Las escenas siguientes, las del “juicio” en el Tribunal Revolucionario, han sido suprimidas. Puede lamentarse su ausencia debido a las famosas réplicas ahí de Danton, por ejemplo: “¿Dónde vivo? ¡En la nada! Y pronto en el panteón”. La siguiente escena, que sí se mantiene, es cuando los condenados pernoctan en la Conciergerie, antes de ser guillotinados. Desmoulins es presa del pánico.

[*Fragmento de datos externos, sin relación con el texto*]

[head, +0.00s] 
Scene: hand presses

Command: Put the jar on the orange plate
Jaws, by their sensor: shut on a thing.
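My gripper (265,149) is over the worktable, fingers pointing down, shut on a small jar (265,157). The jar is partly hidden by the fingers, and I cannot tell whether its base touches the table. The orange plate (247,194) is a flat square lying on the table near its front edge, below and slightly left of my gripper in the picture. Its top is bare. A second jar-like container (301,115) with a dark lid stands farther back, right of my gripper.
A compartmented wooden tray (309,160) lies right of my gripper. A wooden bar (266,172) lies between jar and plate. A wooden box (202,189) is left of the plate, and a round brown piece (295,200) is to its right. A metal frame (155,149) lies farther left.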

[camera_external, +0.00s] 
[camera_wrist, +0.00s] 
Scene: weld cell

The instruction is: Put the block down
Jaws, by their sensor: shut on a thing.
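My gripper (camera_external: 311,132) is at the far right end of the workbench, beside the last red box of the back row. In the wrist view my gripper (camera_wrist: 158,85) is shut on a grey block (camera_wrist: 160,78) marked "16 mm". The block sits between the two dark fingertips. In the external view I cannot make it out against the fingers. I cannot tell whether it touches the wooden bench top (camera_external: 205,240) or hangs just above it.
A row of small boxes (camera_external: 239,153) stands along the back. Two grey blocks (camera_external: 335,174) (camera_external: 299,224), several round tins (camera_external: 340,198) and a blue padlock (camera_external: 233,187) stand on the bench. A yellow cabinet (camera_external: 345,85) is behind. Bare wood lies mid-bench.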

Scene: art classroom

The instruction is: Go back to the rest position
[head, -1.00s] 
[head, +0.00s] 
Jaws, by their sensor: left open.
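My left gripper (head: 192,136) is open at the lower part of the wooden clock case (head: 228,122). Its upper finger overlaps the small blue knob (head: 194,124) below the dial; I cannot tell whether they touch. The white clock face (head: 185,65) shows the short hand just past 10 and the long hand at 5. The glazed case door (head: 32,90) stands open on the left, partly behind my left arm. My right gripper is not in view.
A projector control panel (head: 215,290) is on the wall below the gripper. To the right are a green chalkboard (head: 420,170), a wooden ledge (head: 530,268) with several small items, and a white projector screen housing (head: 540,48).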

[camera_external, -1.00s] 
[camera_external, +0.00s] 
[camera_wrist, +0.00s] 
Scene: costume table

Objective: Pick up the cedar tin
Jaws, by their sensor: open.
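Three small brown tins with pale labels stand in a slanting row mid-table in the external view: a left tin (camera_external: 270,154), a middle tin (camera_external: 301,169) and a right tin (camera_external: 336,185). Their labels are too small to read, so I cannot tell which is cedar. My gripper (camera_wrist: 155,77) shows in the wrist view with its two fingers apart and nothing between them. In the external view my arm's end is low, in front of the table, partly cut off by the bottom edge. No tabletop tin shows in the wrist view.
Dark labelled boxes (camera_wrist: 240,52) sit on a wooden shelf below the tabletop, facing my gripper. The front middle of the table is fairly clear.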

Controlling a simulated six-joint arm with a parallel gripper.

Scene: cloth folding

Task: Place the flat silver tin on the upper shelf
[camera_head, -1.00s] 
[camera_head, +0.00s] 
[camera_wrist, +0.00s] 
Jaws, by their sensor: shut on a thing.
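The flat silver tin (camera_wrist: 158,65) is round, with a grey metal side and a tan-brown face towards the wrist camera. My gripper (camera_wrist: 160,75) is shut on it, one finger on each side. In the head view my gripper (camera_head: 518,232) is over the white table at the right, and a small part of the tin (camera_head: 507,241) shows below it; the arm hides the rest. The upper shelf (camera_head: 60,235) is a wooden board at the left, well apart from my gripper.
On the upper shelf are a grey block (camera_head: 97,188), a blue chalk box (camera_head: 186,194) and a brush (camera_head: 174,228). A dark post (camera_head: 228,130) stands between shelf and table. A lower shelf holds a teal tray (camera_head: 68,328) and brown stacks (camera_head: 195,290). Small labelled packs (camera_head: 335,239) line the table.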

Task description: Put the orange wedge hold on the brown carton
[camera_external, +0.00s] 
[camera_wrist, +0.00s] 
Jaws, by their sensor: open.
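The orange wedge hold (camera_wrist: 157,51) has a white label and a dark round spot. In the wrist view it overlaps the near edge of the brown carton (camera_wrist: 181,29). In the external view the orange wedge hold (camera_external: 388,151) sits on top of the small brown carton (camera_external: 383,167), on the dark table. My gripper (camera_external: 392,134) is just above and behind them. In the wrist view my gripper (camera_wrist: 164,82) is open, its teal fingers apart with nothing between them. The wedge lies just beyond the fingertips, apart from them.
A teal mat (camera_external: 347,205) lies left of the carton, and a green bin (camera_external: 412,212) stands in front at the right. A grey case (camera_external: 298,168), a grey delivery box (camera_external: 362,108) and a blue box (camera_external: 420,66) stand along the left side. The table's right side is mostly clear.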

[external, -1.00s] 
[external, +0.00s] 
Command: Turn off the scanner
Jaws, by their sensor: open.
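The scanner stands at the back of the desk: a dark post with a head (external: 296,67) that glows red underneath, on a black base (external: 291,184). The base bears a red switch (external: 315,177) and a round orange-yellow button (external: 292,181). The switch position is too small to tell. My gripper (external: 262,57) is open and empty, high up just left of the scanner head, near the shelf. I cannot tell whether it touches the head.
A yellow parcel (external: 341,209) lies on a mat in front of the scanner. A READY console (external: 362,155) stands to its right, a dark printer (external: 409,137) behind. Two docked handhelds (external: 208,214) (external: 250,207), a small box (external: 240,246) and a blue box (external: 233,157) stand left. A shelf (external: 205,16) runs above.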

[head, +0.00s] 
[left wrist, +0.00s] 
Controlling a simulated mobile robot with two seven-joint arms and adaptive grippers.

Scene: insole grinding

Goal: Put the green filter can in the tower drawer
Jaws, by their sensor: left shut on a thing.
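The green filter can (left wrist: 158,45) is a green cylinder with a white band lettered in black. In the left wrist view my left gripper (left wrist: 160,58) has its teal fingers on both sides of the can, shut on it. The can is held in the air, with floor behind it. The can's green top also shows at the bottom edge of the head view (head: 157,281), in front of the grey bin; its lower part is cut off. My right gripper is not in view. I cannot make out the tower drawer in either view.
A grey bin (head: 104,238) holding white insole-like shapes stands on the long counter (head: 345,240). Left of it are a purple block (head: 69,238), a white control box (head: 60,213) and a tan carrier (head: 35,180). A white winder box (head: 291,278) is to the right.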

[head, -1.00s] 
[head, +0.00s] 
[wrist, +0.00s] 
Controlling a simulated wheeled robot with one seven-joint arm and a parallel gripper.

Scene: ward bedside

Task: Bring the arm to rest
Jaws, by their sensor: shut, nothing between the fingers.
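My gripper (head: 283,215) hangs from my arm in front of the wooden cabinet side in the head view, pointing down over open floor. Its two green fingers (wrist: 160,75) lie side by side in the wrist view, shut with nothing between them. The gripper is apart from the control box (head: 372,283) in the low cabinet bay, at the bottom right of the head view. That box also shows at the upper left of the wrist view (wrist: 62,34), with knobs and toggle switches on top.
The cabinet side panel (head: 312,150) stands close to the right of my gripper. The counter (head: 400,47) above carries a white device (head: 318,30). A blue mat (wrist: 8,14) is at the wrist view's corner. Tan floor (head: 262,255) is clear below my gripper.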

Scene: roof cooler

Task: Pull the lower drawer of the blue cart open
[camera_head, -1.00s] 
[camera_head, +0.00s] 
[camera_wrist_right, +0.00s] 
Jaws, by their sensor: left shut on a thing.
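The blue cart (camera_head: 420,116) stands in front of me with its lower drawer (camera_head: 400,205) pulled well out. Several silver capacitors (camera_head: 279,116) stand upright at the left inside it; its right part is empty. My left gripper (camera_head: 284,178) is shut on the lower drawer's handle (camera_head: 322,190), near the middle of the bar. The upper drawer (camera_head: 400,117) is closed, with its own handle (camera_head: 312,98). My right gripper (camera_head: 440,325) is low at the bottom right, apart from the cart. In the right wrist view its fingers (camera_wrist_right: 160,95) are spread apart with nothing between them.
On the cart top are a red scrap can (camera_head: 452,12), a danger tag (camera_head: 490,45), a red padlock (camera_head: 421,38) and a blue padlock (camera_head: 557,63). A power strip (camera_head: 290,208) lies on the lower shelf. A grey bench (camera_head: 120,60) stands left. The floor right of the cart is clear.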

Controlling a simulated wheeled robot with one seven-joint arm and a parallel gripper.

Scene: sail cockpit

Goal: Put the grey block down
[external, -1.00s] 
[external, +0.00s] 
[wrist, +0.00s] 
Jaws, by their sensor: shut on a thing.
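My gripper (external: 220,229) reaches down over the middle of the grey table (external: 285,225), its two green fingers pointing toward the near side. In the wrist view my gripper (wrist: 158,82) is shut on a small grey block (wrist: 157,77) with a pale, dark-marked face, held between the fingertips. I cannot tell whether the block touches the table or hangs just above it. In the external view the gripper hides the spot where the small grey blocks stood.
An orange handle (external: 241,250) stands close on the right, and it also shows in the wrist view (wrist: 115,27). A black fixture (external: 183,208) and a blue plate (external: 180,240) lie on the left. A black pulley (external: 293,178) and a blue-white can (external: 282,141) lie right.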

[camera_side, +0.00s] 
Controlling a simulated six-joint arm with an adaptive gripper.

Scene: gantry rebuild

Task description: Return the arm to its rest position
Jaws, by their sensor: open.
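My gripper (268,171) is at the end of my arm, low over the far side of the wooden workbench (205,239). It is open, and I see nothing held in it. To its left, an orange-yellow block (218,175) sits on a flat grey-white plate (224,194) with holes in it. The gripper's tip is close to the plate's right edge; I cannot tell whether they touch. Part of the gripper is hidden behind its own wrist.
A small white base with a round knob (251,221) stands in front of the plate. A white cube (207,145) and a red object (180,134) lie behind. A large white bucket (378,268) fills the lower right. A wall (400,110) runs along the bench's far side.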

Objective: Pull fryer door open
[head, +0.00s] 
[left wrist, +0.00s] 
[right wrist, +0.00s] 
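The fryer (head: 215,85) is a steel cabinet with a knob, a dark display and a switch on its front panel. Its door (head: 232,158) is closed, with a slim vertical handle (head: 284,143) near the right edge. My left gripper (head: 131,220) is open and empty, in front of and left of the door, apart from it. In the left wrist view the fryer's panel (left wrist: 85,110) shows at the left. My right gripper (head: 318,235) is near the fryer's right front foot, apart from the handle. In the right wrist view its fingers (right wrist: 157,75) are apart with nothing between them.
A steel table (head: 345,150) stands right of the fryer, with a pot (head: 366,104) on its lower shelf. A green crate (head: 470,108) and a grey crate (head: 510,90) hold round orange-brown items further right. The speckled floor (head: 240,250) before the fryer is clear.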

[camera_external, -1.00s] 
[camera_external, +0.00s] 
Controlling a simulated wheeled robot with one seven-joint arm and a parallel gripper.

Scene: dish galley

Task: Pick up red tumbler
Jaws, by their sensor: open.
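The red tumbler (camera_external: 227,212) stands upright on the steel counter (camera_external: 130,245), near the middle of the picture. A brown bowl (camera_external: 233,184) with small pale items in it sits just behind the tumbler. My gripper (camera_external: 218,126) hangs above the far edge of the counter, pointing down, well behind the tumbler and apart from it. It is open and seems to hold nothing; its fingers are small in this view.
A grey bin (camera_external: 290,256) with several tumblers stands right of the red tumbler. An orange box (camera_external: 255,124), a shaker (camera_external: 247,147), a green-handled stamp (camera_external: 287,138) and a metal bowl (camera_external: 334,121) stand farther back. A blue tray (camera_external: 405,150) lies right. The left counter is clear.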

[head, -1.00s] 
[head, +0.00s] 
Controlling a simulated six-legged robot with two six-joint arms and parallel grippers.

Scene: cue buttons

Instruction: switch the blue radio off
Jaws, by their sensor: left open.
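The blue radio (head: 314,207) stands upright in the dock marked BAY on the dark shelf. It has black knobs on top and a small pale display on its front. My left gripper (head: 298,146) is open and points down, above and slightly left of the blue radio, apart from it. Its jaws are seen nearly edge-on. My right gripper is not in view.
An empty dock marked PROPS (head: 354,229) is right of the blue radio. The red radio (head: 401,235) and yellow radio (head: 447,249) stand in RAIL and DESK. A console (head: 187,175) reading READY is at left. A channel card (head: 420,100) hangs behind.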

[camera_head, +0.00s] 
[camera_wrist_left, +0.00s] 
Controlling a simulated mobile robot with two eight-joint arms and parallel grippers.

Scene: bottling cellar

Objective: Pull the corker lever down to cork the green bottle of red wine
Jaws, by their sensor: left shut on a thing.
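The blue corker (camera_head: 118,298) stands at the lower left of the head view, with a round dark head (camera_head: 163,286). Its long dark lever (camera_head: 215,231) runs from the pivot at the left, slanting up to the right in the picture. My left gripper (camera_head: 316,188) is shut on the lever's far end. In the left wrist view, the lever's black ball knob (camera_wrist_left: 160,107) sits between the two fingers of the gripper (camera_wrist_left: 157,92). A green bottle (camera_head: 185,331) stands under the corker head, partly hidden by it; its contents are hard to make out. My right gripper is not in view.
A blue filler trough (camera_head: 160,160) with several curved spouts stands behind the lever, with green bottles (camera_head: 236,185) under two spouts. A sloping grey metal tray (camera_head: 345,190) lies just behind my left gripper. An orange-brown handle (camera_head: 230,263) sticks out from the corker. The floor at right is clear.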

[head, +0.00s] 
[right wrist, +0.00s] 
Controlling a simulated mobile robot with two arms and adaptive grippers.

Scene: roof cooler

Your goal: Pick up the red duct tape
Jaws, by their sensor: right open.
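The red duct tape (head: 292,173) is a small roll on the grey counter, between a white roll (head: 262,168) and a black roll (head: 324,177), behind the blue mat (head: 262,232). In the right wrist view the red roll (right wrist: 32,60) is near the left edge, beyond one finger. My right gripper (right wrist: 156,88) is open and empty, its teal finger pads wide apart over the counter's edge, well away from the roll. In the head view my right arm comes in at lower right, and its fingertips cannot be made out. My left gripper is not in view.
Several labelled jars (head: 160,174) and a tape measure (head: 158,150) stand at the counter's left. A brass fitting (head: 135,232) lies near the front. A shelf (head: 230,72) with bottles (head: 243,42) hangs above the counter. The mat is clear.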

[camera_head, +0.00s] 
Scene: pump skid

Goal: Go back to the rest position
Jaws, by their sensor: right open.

Un escalofrío glacial me recorrió, como acaso también a otros espectadores: la Conciergerie se encuentra a pocos metros del teatro.

Danton y los otros fueron guillotinados el 5 de abril de 1794. Danton le dijo al verdugo Sanson: “¡No olvides sobre todo mostrarle mi cabeza al pueblo!” Como jefe de la “facción”, fue guillotinado el último . Cuando a su amigo Delacroix (sin relación con el pintor) le llegó su turno, quisieron despedirse con un beso. Un gendarme se lanzó sobre ellos y los separó brutalmente. Danton le espetó: “Al menos no podrás impedir que nuestras cabezas se besen en el cesto”.

Lucile Desmoulins fue arrestada el mismo día en que fue ejecutado su marido, acusada de conspirar para liberarlo. Büchner hace que profiera, cuando la cuchilla cae sobre el cuello de su adorado Camille: “Vive le roi!”, lo que desde luego era el motivo número uno para ser guillotinado. Ocho días después, el 13 de abril de 1794, la cabeza de Lucile caería, junto con la de otra viuda, la de Hébert.

En la realidad, Lucile no dijo “viva el rey”, sino que habían asesinado al mejor de los hombres, su Camille. Este “vive le roi” creado por Büchner es, según Paul Celan, la gran palabra de la libertad.

Su fuerza simbólica es extraordinaria, habida cuenta que Büchner huía de la persecución de un monarca por conspirar contra su poder.

Büchner había comprendido la maquinaria diabólica que podía engendrar una revolución. Si bien se identifica con Danton, esto no le impidió mostrar al desnudo las contradicciones que desde un principio se hallaban en el “proceso revolucionario”.